Д. ПИВОВАРОВА. Нас спасал Нахичеванский рынок. Как-то один раз мама принесла пирожок — на что-то выменяла, а в нем попался в фарше детский ноготок.

Мама ходила к подруге в Пчеловодную — это за 20 километров. Зимой. Ради горстки муки. Один раз по дороге обратно, это было уже в феврале наткнулась на наших убитых солдат, они были раздеты до нижнего белья Их собирали и складывали в сани, то наши уже подступали к Ростову.

А. ПАНТЕЛЕЕВ. Когда уже наши вошли в Ростов, видел я как падал на город горящий немецкий самолет. Он тянул в самый центр. Врезался в то самое место, где сейчас каменные буденновцы стоят. А мы жили совсем рядом.

Прибежали — еще пыль от взрыва не осела. Яма огромная и железки кругом валяются — все, что от него осталось. Меня до войны здесь как раз фотографировали. Теперь, когда по площади прохожу, — все это перед глазами так и стоит.

В. ВАРИВОДА. Когда в начале февраля в городе начали стрелять, мы вообще из дома не выходили. А 14-го вроде бы поутихло. Мы с соседкой за саночки и к реке — за водой. Глядь, на берегу два красноармейца сидят. Мы им: «Ребята, вы откуда здесь? А они смеются: «Мы вас освободили, а вы даже не знаете об этом!»

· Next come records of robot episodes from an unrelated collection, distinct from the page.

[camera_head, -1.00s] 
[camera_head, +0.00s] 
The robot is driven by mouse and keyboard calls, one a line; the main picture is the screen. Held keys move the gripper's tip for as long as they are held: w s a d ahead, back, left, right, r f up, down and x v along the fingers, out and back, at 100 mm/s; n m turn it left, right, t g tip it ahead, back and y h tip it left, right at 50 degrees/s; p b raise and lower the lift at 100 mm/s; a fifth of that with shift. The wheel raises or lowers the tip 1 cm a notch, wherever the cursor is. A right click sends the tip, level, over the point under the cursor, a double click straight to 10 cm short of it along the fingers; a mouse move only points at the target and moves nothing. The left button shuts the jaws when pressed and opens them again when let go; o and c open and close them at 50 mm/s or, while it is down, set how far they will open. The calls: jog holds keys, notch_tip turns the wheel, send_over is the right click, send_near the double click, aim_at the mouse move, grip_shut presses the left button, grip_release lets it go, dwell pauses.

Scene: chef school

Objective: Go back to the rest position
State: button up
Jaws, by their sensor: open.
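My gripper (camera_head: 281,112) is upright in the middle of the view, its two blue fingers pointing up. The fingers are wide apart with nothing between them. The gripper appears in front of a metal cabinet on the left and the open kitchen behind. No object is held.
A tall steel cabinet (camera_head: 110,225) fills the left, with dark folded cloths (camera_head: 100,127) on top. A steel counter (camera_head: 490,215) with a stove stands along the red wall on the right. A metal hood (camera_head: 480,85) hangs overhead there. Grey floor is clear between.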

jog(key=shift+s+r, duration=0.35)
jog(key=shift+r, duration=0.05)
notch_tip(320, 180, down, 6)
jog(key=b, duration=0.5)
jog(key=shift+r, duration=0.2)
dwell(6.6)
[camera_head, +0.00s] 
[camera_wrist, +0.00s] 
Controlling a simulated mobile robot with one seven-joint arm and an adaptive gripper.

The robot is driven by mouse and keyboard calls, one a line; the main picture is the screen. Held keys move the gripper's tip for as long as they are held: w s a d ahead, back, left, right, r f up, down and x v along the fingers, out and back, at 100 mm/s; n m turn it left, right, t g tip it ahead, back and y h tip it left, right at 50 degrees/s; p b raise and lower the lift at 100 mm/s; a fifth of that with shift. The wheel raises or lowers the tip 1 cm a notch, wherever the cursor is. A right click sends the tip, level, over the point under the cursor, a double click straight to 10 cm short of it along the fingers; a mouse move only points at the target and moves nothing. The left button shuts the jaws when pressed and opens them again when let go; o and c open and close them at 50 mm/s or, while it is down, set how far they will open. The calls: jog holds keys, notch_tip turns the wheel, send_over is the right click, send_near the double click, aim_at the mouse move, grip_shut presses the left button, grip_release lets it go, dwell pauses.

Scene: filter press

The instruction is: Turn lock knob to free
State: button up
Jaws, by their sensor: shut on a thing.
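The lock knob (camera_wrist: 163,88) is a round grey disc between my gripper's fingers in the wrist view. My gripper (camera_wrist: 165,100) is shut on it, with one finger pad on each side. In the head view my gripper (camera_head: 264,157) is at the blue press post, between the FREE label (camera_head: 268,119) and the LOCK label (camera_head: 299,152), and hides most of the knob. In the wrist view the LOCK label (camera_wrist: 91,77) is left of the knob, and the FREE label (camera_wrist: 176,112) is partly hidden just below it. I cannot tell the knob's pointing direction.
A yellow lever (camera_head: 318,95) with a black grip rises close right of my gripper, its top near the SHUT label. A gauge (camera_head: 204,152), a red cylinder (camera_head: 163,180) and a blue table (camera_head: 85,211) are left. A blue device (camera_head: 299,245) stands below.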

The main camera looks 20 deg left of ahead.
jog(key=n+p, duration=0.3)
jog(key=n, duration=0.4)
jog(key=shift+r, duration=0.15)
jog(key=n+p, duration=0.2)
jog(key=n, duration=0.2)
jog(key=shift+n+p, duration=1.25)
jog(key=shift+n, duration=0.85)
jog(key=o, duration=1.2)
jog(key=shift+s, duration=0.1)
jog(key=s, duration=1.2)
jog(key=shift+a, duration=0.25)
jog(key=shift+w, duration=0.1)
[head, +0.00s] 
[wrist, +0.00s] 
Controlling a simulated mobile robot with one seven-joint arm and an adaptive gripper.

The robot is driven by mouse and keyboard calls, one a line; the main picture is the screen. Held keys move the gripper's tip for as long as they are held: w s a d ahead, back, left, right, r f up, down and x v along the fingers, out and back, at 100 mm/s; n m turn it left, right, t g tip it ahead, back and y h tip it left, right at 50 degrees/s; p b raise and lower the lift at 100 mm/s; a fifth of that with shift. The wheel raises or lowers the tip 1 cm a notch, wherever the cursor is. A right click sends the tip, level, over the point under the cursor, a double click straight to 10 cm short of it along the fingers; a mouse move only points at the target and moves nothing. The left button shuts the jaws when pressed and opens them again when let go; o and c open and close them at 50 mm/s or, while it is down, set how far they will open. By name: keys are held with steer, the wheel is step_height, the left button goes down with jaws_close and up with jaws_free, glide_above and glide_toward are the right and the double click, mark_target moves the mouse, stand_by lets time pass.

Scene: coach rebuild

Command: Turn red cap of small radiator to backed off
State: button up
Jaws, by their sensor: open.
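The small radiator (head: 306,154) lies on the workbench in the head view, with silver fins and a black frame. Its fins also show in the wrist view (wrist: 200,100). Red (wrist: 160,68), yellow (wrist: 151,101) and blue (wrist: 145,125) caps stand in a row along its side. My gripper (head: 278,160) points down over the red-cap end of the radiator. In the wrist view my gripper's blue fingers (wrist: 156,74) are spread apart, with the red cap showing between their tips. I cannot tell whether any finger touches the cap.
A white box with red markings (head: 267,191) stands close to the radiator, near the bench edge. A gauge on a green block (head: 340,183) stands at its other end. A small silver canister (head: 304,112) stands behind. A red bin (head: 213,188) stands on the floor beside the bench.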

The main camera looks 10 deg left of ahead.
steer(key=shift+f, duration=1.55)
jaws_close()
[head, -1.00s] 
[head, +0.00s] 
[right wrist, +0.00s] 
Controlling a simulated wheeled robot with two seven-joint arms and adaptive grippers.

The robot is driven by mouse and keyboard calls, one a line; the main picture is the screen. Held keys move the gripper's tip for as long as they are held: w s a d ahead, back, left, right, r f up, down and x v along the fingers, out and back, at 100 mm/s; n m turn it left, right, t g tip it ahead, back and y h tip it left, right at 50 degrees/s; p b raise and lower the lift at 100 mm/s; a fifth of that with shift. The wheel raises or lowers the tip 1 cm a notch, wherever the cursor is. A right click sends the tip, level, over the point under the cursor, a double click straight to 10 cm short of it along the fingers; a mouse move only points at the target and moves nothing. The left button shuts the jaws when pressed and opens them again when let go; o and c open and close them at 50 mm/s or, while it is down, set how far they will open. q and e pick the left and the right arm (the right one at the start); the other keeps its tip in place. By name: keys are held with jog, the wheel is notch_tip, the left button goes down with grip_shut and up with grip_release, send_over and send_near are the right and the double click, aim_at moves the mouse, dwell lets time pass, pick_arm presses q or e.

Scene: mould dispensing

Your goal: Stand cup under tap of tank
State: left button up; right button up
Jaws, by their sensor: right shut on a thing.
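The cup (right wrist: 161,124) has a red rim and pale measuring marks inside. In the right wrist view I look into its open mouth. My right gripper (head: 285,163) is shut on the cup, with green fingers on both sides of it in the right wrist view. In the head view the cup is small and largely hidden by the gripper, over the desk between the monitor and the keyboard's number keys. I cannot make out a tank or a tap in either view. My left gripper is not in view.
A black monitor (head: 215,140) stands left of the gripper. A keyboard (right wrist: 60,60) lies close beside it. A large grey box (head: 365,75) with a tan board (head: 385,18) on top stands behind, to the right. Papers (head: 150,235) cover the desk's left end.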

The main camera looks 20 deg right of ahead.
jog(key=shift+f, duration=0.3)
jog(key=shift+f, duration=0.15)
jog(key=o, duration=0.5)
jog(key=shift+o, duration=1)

Б. САФОНОВ. В феврале на нашей улице перед уходом немцев из города стояла целая колонна автомашин. Это их дизеля с огромными прицепами-фургонами. А утром встали — никого нет, тихо. Смотрим из-за угла выглядывает наш солдат с автоматом. В город вошли войска в ушанках, в полушубках, наверное, сибирские части. А многие тогда прятались по бомбоубежищам, щелям. Только увидели наших — ура! Ура! Шум, восторженные крики! Отвыкли, соскучились!

А. ЛЕНКОВА. Я вступила в Ростов с нашими частями сразу после его освобождения. Часть, в которой я служила, была полевой, автобронетанковой мастерской — это завод на колесах, вплоть до электростанции. Двигались за фронтом, подбирая подбитую технику, и возвращали ее к жизни.